### TASK TO COMPLETE:
Count every line that has the word "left" in it; give no more than the number.

### PROVIDED MATERIAL:
----------
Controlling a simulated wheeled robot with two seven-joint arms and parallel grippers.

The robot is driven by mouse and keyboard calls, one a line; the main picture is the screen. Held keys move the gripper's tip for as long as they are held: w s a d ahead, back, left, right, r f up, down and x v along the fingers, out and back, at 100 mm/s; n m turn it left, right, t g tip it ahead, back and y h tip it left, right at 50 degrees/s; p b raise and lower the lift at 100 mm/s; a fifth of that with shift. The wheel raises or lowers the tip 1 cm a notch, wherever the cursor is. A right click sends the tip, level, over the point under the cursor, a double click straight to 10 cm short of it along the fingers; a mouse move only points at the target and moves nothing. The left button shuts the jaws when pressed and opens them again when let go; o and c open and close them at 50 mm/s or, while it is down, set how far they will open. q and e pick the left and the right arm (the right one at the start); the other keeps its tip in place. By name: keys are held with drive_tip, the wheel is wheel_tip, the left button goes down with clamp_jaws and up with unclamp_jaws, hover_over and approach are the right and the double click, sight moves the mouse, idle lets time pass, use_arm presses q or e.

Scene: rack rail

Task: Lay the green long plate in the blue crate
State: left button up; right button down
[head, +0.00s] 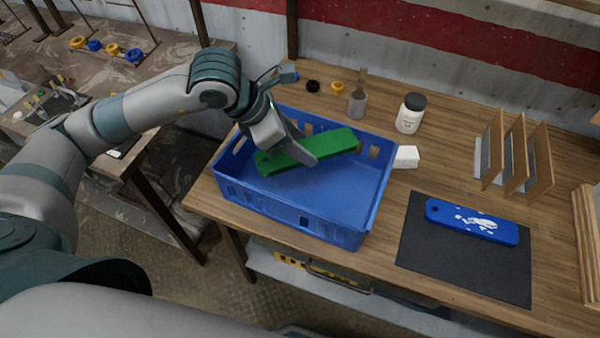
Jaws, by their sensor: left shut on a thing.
----------
### EXERCISE ANSWER:
3